Even in the massive public health crisis we are living in, it’s still a crucial time for Chehalis basin residents to learn more, and ask the hard questions about the proposed dam before it’s approved with very little public input. That’s especially true in a time when Washington state tax dollars should be prioritized for the smartest, most up-to-date infrastructure investments — not for outdated projects that won’t solve the very real problems of today.
So here’s what we need to know:
Who will pay for the dam’s estimated $628 million building costs? (And that’s a conservative estimate.)
Who will pay for the dam’s ongoing maintenance, including debris removal, repair, and labor costs.
And if we’re going to pay all that money for moderate flood reduction benefits — reducing I-5 closures by 24 hours and decreasing flood crests — we need to know how long those benefits would even last, if we just keep paving over the basin with new big box stores and strip malls.
Dams aren’t always bad; they can provide clean renewable energy and recreation.

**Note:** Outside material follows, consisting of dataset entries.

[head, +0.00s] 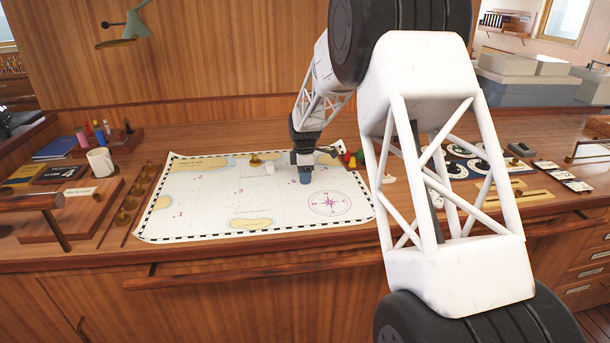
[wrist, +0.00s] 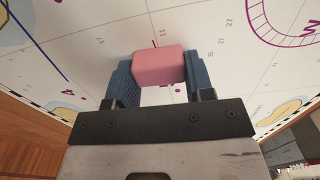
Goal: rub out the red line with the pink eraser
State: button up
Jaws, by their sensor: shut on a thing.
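My gripper (wrist: 158,80) is shut on the pink eraser (wrist: 158,66), which sits between its two blue fingers. In the head view my gripper (head: 305,177) is low over the right half of the white sea chart (head: 205,215); I do not make out the eraser there. In the wrist view a short piece of the red line (wrist: 154,44) shows just beyond the eraser's far edge. Any more of it is hidden by the eraser or gripper. I cannot tell whether the eraser touches the chart.
A blue line (wrist: 38,47) is on the chart to the left in the wrist view. A brass piece (head: 254,160) and a small white object (head: 269,169) are near the chart's far edge. A white mug (head: 100,162) stands left. Colored pieces (head: 352,159) lie right of my gripper.

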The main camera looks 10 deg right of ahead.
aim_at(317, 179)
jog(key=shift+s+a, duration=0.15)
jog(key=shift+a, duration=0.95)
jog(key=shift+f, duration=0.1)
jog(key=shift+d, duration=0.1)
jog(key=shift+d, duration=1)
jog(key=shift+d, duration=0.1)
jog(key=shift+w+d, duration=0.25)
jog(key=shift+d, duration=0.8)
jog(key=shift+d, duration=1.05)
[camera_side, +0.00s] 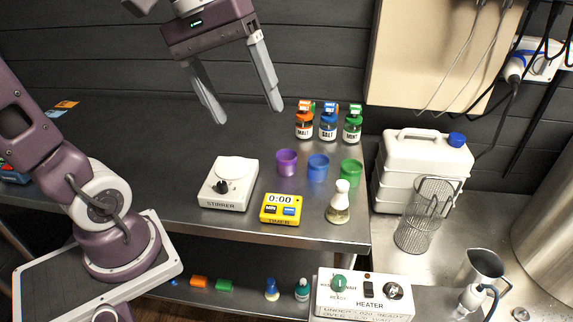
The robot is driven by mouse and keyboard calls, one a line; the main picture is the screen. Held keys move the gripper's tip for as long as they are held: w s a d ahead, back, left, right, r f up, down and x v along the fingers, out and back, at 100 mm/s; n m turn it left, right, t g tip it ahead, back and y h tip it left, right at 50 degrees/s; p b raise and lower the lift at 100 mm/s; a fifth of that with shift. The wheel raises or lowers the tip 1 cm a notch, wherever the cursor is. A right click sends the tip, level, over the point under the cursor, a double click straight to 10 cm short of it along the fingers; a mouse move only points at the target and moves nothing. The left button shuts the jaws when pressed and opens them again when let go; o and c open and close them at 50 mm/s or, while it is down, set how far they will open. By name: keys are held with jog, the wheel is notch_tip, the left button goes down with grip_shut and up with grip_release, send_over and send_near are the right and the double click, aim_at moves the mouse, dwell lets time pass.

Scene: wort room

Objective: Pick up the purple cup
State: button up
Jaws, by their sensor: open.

This dam would do neither. As taxpaying residents of this basin, we want to make sure that our money will be well spent on thoughtful, long-term solutions to flooding and salmon declines; solutions like smarter floodplain development and highway raising. And as passionate fishermen and river guides, we want to make sure that our precious remaining wild steelhead and salmon habitat will be protected. These are the hard questions that we need answered at the dam’s (now virtual) public hearings on April 21. We call on our fellow sportsmen and neighbors to join us and make sure that our concerns don’t get drowned out.
Greg King is a sport fisherman based in Toledo, and Brian Oldfield, an Olympia resident, has been a Chehalis River fishing guide since 2003.